Senate Budget Committee Ranking Member Jeff Sessions (R-Ala.) on Monday introduced legislation that, if approved, would make it harder for the Senate to consider any bill to raise the debt ceiling until it has been made publicly available for seven days.
While his bill is unlikely to be approved, it does signal that Senate Republicans want to ensure that a final agreement is not sprung on members at the last minute.
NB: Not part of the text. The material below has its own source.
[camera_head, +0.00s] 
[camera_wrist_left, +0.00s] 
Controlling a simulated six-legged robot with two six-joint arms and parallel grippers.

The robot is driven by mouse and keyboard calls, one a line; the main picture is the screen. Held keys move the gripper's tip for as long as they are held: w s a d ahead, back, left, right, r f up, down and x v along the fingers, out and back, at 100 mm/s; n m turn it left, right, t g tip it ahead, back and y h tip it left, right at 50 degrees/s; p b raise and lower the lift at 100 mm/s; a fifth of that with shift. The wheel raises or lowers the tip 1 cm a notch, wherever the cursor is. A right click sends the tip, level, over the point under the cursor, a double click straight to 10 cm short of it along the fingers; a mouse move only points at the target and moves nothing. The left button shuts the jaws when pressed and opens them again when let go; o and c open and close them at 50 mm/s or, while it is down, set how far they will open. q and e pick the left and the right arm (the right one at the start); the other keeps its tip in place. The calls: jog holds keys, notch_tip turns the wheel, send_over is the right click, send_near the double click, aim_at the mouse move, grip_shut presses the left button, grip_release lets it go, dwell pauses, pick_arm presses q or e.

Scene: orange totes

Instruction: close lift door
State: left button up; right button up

Senate Republicans have complained in recent weeks that they do not have a good sense of how the talks are going, and are worried that they might not be able to support an agreement that raises taxes.
Sessions said earlier this month that he fears President Obama will seek a last-minute deal and then try to win quick approval by Congress.
"We shouldn't 'have to pass the bill so that you can find out what is in it,' " he added, referencing a comment House Minority Leader Nancy Pelosi (D-Calf.) made about last year's controversial healthcare bill.
Sessions's request for a seven-day layover may prove unrealistic, as there are now just three weeks left before the Aug. 2 deadline set by the Treasury Department for reaching an agreement on the debt ceiling. After that date, Treasury has warned that the U.S. is at risk of default on its debt and/or being forced to significantly cut back spending.
His bill, S. 1341, would allow for a point of order to be raised against consideration of any bill to increase the debt ceiling "unless that measure has been publicly available for a full seven calendar days before consideration on the floor of the Senate."
Aside from Sessions, the bill is co-sponsored by Sens. Kelly Ayotte (R-N.H.), Jim DeMint (R-SC), Ron Johnson (R-Wis.), Mike Lee (R-Utah), Rand Paul (R-Ky.), Pat Toomey (R-Pa.), and David Vitter (R-La.).
-- This story was updated at 7:52 p.m. to add co-sponsors.